About the job
At Braze, we pride ourselves on our exceptional team dynamics. Our employees are not only highly skilled but also approachable and genuinely kind, which fosters a positive work environment.
We aim to channel this passion into our work by establishing high standards, encouraging collaboration, and promoting a healthy work-life balance as we navigate our rapid global expansion while advocating for equity and opportunity both within and outside our organization.
To succeed in this environment, you should be ready to set ambitious goals for yourself and your colleagues. We believe in taking initiative, embracing responsibility, and welcoming diverse viewpoints, all of which are vital to our ongoing success.
Our insatiable curiosity and willingness to share our unique passions contribute to a vibrant company culture that thrives on balance.
If you’re motivated to tackle exhilarating challenges and possess a proactive mindset in times of change, you’ll find the support to make a meaningful impact here, backed by a dedicated and passionate team. If Braze resonates with your aspirations, we look forward to meeting you.
WHAT YOU'LL DO
We are seeking a Senior Site Reliability Engineer for our Currents team, responsible for the development, maintenance, and enhancement of Currents, our scalable data export system. This Kafka-based event pipeline processes tens of billions of messages daily, enabling our clients to analyze user behavior in near real-time.
You will play a vital role on a collaborative and skilled team, guiding projects from inception to production while optimizing our existing high-scale systems. Your expertise and teamwork will be crucial in addressing the significant engineering challenges associated with managing a critical data streaming system. As a Senior Site Reliability Engineer, you will primarily focus on observability, scalability, and reliability strategies for every project.

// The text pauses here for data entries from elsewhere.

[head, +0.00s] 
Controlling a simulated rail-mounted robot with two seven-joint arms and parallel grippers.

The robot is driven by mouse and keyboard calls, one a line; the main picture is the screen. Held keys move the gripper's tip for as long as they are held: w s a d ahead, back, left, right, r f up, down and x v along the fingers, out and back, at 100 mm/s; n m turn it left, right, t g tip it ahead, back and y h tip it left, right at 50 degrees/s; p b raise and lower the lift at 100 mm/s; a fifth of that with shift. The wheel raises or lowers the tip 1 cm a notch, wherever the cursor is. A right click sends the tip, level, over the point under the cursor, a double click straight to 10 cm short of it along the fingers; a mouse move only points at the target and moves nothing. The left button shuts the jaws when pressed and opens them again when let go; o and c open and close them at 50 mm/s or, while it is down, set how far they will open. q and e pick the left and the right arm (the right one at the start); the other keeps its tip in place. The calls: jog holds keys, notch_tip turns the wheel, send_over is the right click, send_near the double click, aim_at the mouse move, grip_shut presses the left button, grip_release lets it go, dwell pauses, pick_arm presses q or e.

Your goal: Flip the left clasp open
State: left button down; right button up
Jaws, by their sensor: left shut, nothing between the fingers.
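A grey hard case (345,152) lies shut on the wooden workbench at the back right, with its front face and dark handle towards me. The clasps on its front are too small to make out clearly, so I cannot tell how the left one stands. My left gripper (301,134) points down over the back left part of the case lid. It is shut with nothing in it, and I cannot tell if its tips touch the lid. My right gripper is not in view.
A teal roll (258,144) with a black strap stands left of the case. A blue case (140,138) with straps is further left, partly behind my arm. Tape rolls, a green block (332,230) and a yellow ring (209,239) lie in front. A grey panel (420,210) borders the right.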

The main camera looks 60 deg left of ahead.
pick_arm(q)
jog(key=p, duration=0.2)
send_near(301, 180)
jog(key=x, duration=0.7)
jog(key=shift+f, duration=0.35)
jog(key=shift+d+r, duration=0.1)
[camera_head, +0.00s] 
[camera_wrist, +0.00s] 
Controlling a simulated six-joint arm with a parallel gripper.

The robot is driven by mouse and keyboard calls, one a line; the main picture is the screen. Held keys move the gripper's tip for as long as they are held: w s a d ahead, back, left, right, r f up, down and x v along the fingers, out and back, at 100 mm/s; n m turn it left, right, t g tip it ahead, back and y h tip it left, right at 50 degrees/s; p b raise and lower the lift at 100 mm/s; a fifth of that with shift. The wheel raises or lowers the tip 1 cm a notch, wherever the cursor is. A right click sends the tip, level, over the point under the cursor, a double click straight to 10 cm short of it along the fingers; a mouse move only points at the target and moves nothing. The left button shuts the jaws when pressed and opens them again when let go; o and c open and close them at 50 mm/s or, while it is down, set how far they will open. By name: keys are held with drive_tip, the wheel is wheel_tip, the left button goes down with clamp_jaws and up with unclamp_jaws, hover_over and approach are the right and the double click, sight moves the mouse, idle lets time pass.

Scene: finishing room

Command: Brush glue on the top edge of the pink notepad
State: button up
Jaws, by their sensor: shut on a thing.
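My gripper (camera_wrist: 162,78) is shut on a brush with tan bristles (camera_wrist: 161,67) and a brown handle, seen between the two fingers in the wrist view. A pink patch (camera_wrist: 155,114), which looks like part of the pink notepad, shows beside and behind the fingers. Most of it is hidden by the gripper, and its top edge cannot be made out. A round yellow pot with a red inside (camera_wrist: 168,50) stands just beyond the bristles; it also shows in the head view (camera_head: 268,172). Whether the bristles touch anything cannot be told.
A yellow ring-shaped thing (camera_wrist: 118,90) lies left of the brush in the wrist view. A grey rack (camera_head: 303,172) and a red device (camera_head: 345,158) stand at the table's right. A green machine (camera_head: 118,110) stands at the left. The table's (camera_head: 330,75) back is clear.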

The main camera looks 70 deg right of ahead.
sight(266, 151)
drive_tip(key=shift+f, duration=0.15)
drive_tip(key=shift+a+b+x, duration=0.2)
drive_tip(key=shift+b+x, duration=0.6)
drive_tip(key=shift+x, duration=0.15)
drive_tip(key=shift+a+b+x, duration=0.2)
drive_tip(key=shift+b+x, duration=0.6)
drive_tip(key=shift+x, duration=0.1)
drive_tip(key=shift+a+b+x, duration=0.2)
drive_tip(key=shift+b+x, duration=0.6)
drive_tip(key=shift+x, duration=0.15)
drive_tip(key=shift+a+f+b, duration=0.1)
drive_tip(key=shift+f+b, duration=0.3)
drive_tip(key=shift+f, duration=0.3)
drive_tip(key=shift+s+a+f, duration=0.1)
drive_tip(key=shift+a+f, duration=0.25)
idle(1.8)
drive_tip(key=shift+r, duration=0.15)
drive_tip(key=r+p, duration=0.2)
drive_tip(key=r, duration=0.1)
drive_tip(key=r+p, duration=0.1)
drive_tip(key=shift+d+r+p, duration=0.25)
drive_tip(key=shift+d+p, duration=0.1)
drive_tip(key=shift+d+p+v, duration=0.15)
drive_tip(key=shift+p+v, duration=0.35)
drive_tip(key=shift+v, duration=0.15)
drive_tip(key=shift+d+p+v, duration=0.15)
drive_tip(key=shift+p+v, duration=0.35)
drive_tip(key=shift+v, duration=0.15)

Key responsibilities include:
- Troubleshooting and resolving live performance and reliability issues while implementing strategies to prevent recurrence.
- Writing and reviewing code, mentoring engineers, and fostering a culture of reliability.
- Implementing sustainable incident response practices and conducting blameless postmortems.
- Establishing and promoting standards for monitoring, reliability, and performance.
- Facilitating collaboration between infrastructure and platform engineering teams.
- Enhancing services by planning for scalability and reliability.
- Mentoring junior engineers in SRE best practices and agile project management.